__DO THIS__
Repeat each line word for word.

__STORED DATA__
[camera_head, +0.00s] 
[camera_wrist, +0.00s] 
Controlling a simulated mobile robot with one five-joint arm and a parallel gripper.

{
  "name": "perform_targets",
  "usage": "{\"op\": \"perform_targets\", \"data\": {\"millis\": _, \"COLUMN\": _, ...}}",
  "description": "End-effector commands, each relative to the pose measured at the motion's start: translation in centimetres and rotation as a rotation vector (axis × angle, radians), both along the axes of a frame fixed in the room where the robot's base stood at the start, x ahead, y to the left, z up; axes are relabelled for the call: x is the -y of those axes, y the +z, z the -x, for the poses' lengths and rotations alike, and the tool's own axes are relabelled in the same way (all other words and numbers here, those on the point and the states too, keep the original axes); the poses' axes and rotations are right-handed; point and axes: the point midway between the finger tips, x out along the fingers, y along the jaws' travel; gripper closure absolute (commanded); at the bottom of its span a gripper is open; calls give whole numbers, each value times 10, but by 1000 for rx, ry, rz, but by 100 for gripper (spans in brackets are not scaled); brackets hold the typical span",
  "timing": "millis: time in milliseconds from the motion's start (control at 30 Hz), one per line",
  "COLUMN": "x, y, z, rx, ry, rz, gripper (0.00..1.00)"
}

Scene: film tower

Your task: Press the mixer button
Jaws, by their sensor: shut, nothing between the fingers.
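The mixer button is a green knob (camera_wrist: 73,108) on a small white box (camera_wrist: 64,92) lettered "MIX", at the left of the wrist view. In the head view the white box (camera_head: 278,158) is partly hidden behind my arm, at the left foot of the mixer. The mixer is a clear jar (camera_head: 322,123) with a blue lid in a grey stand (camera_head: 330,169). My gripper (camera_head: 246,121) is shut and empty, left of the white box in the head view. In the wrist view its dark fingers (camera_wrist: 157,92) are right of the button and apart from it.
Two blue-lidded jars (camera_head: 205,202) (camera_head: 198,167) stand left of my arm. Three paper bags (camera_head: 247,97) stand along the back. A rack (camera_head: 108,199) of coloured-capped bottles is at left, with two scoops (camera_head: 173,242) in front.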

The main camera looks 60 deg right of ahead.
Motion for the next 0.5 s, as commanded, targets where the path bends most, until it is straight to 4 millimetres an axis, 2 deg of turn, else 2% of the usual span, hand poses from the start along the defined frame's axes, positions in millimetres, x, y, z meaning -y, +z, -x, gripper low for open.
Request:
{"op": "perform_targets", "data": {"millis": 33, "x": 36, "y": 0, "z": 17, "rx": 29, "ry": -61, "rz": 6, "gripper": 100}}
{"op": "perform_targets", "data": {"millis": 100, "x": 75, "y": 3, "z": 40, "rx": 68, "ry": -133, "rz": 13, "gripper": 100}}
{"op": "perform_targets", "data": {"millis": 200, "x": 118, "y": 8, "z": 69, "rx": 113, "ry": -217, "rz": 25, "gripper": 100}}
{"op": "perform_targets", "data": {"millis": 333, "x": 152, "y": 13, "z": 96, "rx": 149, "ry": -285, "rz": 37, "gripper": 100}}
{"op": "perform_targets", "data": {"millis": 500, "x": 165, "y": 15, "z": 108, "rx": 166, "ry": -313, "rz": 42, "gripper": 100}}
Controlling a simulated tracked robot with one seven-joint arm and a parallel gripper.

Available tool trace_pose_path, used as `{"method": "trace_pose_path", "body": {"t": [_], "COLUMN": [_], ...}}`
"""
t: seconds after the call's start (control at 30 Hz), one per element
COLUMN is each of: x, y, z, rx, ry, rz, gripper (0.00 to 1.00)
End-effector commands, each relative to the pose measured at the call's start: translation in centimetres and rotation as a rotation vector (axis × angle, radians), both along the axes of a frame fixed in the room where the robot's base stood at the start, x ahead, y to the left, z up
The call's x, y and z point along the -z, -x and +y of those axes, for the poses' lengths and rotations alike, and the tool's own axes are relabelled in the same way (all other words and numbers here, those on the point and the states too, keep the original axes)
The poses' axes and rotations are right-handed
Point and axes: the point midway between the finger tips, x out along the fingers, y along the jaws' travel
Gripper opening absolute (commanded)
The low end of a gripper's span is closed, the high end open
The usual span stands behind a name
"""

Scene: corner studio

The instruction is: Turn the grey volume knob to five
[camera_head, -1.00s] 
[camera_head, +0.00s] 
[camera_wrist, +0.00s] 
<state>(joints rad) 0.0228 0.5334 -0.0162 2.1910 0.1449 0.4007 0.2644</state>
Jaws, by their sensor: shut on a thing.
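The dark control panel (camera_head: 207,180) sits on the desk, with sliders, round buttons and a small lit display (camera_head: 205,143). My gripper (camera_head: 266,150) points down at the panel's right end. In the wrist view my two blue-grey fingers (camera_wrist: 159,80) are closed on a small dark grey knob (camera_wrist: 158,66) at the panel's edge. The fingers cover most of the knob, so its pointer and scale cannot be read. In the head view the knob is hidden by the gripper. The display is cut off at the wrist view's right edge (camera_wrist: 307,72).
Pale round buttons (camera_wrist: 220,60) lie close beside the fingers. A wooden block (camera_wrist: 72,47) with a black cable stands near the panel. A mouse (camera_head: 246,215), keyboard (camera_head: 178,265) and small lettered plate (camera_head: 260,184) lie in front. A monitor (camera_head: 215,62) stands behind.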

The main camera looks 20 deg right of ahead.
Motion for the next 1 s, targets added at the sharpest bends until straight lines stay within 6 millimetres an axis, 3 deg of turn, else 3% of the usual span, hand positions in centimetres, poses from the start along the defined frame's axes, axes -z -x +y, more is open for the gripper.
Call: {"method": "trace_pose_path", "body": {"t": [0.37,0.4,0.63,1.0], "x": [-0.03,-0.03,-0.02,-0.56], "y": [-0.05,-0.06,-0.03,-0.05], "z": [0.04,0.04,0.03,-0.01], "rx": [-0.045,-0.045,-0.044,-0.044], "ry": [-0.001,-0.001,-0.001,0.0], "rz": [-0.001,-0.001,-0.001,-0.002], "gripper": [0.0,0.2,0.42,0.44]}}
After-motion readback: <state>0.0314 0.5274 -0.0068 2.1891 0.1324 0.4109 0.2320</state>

__EXERCISE OUTPUT__
[camera_head, +0.00s] 
[camera_wrist, +0.00s] 
Controlling a simulated mobile robot with one five-joint arm and a parallel gripper.

{
  "name": "perform_targets",
  "usage": "{\"op\": \"perform_targets\", \"data\": {\"millis\": _, \"COLUMN\": _, ...}}",
  "description": "End-effector commands, each relative to the pose measured at the motion's start: translation in centimetres and rotation as a rotation vector (axis × angle, radians), both along the axes of a frame fixed in the room where the robot's base stood at the start, x ahead, y to the left, z up; axes are relabelled for the call: x is the -y of those axes, y the +z, z the -x, for the poses' lengths and rotations alike, and the tool's own axes are relabelled in the same way (all other words and numbers here, those on the point and the states too, keep the original axes); the poses' axes and rotations are right-handed; point and axes: the point midway between the finger tips, x out along the fingers, y along the jaws' travel; gripper closure absolute (commanded); at the bottom of its span a gripper is open; calls give whole numbers, each value times 10, but by 1000 for rx, ry, rz, but by 100 for gripper (spans in brackets are not scaled); brackets hold the typical span",
  "timing": "millis: time in milliseconds from the motion's start (control at 30 Hz), one per line",
  "COLUMN": "x, y, z, rx, ry, rz, gripper (0.00..1.00)"
}

Scene: film tower

Your task: Press the mixer button
Jaws, by their sensor: shut, nothing between the fingers.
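The mixer button is a green knob (camera_wrist: 73,108) on a small white box (camera_wrist: 64,92) lettered "MIX", at the left of the wrist view. In the head view the white box (camera_head: 278,158) is partly hidden behind my arm, at the left foot of the mixer. The mixer is a clear jar (camera_head: 322,123) with a blue lid in a grey stand (camera_head: 330,169). My gripper (camera_head: 246,121) is shut and empty, left of the white box in the head view. In the wrist view its dark fingers (camera_wrist: 157,92) are right of the button and apart from it.
Two blue-lidded jars (camera_head: 205,202) (camera_head: 198,167) stand left of my arm. Three paper bags (camera_head: 247,97) stand along the back. A rack (camera_head: 108,199) of coloured-capped bottles is at left, with two scoops (camera_head: 173,242) in front.

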The main camera looks 60 deg right of ahead.
Motion for the next 0.5 s, as commanded, targets where the path bends most, until it is straight to 4 millimetres an axis, 2 deg of turn, else 2% of the usual span, hand poses from the start along the defined frame's axes, positions in millimetres, x, y, z meaning -y, +z, -x, gripper low for open.
Request:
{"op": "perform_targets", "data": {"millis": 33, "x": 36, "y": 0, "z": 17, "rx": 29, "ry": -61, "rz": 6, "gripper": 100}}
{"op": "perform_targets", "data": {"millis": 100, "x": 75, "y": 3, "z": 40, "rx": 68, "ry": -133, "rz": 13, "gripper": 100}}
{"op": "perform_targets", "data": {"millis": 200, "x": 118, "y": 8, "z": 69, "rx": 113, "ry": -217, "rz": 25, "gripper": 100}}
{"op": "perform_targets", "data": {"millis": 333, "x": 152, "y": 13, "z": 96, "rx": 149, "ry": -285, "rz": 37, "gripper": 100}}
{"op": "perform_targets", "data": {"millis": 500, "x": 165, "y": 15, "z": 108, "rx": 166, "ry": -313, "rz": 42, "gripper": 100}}
Controlling a simulated tracked robot with one seven-joint arm and a parallel gripper.

Available tool trace_pose_path, used as `{"method": "trace_pose_path", "body": {"t": [_], "COLUMN": [_], ...}}`
"""
t: seconds after the call's start (control at 30 Hz), one per element
COLUMN is each of: x, y, z, rx, ry, rz, gripper (0.00 to 1.00)
End-effector commands, each relative to the pose measured at the call's start: translation in centimetres and rotation as a rotation vector (axis × angle, radians), both along the axes of a frame fixed in the room where the robot's base stood at the start, x ahead, y to the left, z up
The call's x, y and z point along the -z, -x and +y of those axes, for the poses' lengths and rotations alike, and the tool's own axes are relabelled in the same way (all other words and numbers here, those on the point and the states too, keep the original axes)
The poses' axes and rotations are right-handed
Point and axes: the point midway between the finger tips, x out along the fingers, y along the jaws' travel
Gripper opening absolute (commanded)
The low end of a gripper's span is closed, the high end open
The usual span stands behind a name
"""

Scene: corner studio

The instruction is: Turn the grey volume knob to five
[camera_head, -1.00s] 
[camera_head, +0.00s] 
[camera_wrist, +0.00s] 
<state>(joints rad) 0.0228 0.5334 -0.0162 2.1910 0.1449 0.4007 0.2644</state>
Jaws, by their sensor: shut on a thing.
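The dark control panel (camera_head: 207,180) sits on the desk, with sliders, round buttons and a small lit display (camera_head: 205,143). My gripper (camera_head: 266,150) points down at the panel's right end. In the wrist view my two blue-grey fingers (camera_wrist: 159,80) are closed on a small dark grey knob (camera_wrist: 158,66) at the panel's edge. The fingers cover most of the knob, so its pointer and scale cannot be read. In the head view the knob is hidden by the gripper. The display is cut off at the wrist view's right edge (camera_wrist: 307,72).
Pale round buttons (camera_wrist: 220,60) lie close beside the fingers. A wooden block (camera_wrist: 72,47) with a black cable stands near the panel. A mouse (camera_head: 246,215), keyboard (camera_head: 178,265) and small lettered plate (camera_head: 260,184) lie in front. A monitor (camera_head: 215,62) stands behind.

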The main camera looks 20 deg right of ahead.
Motion for the next 1 s, targets added at the sharpest bends until straight lines stay within 6 millimetres an axis, 3 deg of turn, else 3% of the usual span, hand positions in centimetres, poses from the start along the defined frame's axes, axes -z -x +y, more is open for the gripper.
Call: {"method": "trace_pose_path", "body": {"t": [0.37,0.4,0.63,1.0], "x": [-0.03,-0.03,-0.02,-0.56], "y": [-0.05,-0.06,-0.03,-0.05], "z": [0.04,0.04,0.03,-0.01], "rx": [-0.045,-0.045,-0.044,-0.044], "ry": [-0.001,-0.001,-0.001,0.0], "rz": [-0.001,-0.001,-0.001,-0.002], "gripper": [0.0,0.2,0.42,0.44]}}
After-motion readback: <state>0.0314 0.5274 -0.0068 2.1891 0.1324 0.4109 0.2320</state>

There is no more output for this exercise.